By Josmar16 @ReviewsByJosmar

THE CONCLUSION TO MY ANALYSIS OF MÖELLER & BOTELHO’S 7 – THE MUSICAL, ONE OF THE FINEST MUSICAL-THEATER PIECES EVER TO HIT THE BRAZILIAN STAGE

‘7’ the Winner! The Brazilian Musical Comes of Age — Part Four: The Beginning or the End?“The Heart in the Forest” with Clara (Marina Ruy Barbosa) (Photo: Paulo Ruy Barbosa)

In this final chapter of my multi-part study of Charles Möeller, Claudio Botelho, and Ed Motta’s masterwork 7 – The Musical, wherein we left readers with an in-depth analysis and appreciation of Act I (see the following link: http://josmarlopes.wordpress.com/2014/01/05/7-the-winner-the-brazilian-musical-comes-of-age-part-two-ele-vai-voltar-hell-come-back-i-vow/), we conclude with the major occurrences of Act II (Reader Alert: Spoilers ahead!).

Prologue on the Ice: “The Heart in the Forest”

The prelude is taken (quite appropriately, one might add) from the “Seven Curses” ensemble in Act I. After a brief exchange between Madeleine and Elvira atop a balcony, the curtain rises on an ice-covered lake. Just below the surface is the frozen body of a young woman, Bianca, who was last seen wandering the streets in search of safe haven from the storm. The premise is that she must have fallen into the lake by accident (a possible stand-in for Rio’s Lagoa Rodrigo de Freitas).

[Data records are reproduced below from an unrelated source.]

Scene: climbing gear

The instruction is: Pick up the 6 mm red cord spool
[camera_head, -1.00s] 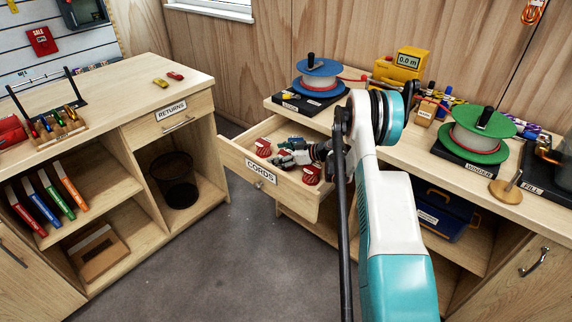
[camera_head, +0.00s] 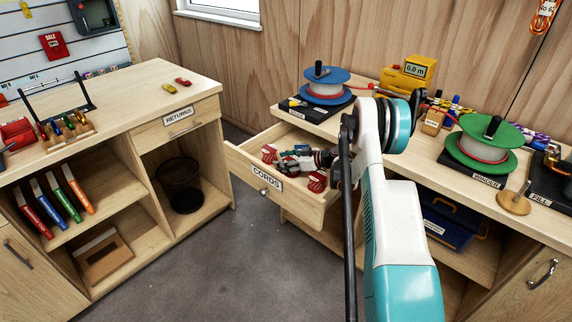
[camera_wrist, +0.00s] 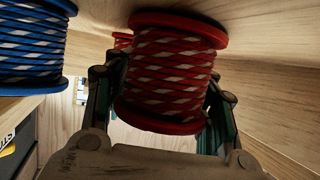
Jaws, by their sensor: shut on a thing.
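My gripper (camera_head: 290,161) reaches down into the open drawer labelled CORDS (camera_head: 238,164). In the wrist view my gripper (camera_wrist: 165,110) is shut on a red cord spool (camera_wrist: 172,75) with white flecks, one finger at each side. No size marking on it can be read. A blue cord spool (camera_wrist: 30,45) is left of it, apart from the fingers. A sliver of another red spool (camera_wrist: 122,41) shows behind. In the head view one red spool (camera_head: 269,153) lies at the drawer's left and another (camera_head: 317,182) at its right front. The fingers partly hide the held spool there.
The drawer walls stand close around my gripper. On the counter are a blue-flanged reel (camera_head: 326,85), a yellow meter (camera_head: 408,72) and a green-flanged reel (camera_head: 484,147). The returns counter (camera_head: 150,85) is at left. Grey floor (camera_head: 225,260) lies clear between.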

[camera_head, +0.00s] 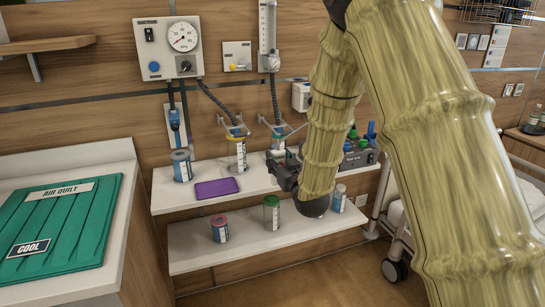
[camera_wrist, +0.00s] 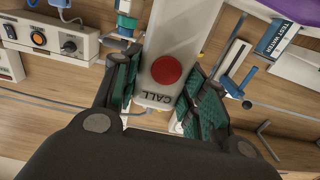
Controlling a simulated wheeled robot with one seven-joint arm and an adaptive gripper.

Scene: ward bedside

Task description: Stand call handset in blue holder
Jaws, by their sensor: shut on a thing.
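My gripper (camera_wrist: 155,92) is shut on the call handset (camera_wrist: 178,50), a white body with a round red button and the word CALL. The green-lined fingers press on both sides of it in the wrist view. In the head view my gripper (camera_head: 283,172) is in front of the upper shelf, and the handset cannot be made out there. The blue holder is not clearly identifiable. A small blue upright piece (camera_head: 371,130) stands by a dark tray at the shelf's right end, and a blue fitting (camera_head: 174,119) is on the wall at left.
The upper shelf (camera_head: 168,196) carries a blue-labelled jar (camera_head: 181,166), a purple tray (camera_head: 216,188), a yellow-ringed jar (camera_head: 237,154) and a dark tray with green knobs (camera_head: 355,155). The lower shelf (camera_head: 262,241) holds several jars.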

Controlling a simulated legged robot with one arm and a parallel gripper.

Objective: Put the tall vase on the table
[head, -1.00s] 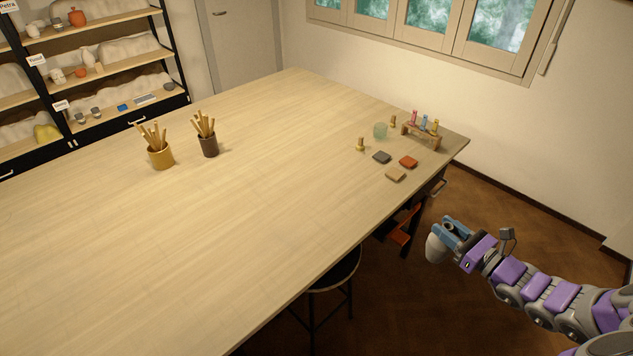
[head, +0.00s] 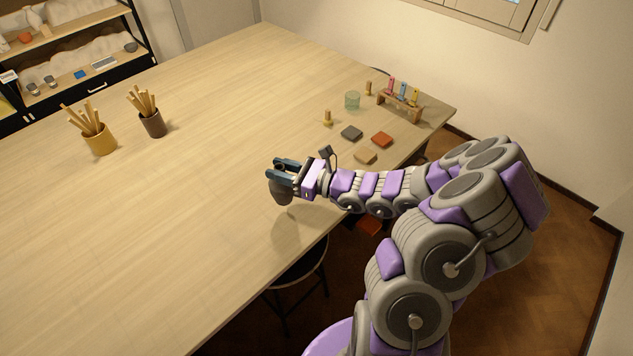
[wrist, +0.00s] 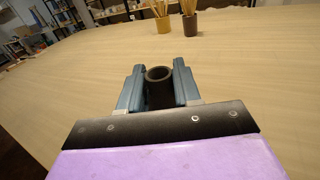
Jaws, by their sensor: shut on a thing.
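My gripper (head: 284,172) is shut on the tall vase (head: 281,191), a dark grey-brown piece that hangs below the fingers. In the wrist view the vase's round open mouth (wrist: 159,74) shows between the two blue fingers. The vase is upright or nearly so, over the near right part of the wooden table (head: 190,210). A shadow lies on the table beside and below it. I cannot tell whether its base touches the table. The fingers hide part of its upper body.
An ochre pot (head: 101,141) and a dark pot (head: 152,123) of sticks stand at the left. Tiles (head: 381,139), a green glass (head: 352,100) and a small rack (head: 400,104) stand at the far right. A stool (head: 300,268) is by the near edge. The table's middle is bare.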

The seven young men (or dwarfs) assume the roles of motorized musicians, the type once found at amusement parks. In this instance, the dwarfs are providing a musical diversion for the ad hoc skating rink. Each of the men is playing a different instrument (piano, trombone, maracas, accordion, etc.) in robotic fashion. Clara is frolicking behind them, tossing her dolls into the air and giggling uncontrollably like a child.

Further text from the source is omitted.